━━━━━ Given information

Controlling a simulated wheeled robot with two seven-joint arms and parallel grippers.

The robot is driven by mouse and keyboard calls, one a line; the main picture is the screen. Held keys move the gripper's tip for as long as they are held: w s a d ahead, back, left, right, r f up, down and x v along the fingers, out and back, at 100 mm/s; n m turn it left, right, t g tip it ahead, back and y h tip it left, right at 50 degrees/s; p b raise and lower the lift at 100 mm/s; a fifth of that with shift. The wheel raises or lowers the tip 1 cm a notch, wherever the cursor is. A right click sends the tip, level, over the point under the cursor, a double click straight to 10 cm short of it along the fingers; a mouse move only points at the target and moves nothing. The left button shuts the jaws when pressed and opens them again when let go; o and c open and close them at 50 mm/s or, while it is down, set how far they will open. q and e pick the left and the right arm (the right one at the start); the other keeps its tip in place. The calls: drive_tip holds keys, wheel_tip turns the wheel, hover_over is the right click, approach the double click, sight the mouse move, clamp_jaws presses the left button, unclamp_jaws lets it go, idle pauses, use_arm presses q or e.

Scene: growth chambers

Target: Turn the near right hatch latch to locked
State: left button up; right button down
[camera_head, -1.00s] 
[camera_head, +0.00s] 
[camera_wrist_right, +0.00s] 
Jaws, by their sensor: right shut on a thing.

━━━━━━━━━━

Task instructions —
Return the material in full, exactly as shown.

The answer —
Controlling a simulated wheeled robot with two seven-joint arms and parallel grippers.

The robot is driven by mouse and keyboard calls, one a line; the main picture is the screen. Held keys move the gripper's tip for as long as they are held: w s a d ahead, back, left, right, r f up, down and x v along the fingers, out and back, at 100 mm/s; n m turn it left, right, t g tip it ahead, back and y h tip it left, right at 50 degrees/s; p b raise and lower the lift at 100 mm/s; a fifth of that with shift. The wheel raises or lowers the tip 1 cm a notch, wherever the cursor is. A right click sends the tip, level, over the point under the cursor, a double click straight to 10 cm short of it along the fingers; a mouse move only points at the target and moves nothing. The left button shuts the jaws when pressed and opens them again when let go; o and c open and close them at 50 mm/s or, while it is down, set how far they will open. q and e pick the left and the right arm (the right one at the start); the other keeps its tip in place. The calls: drive_tip holds keys, wheel_tip turns the wheel, hover_over is the right click, approach the double click, sight the mouse move, clamp_jaws presses the left button, unclamp_jaws lets it go, idle pauses, use_arm presses q or e.

Scene: growth chambers

Target: Turn the near right hatch latch to locked
State: left button up; right button down
[camera_head, -1.00s] 
[camera_head, +0.00s] 
[camera_wrist_right, +0.00s] 
Jaws, by their sensor: right shut on a thing.

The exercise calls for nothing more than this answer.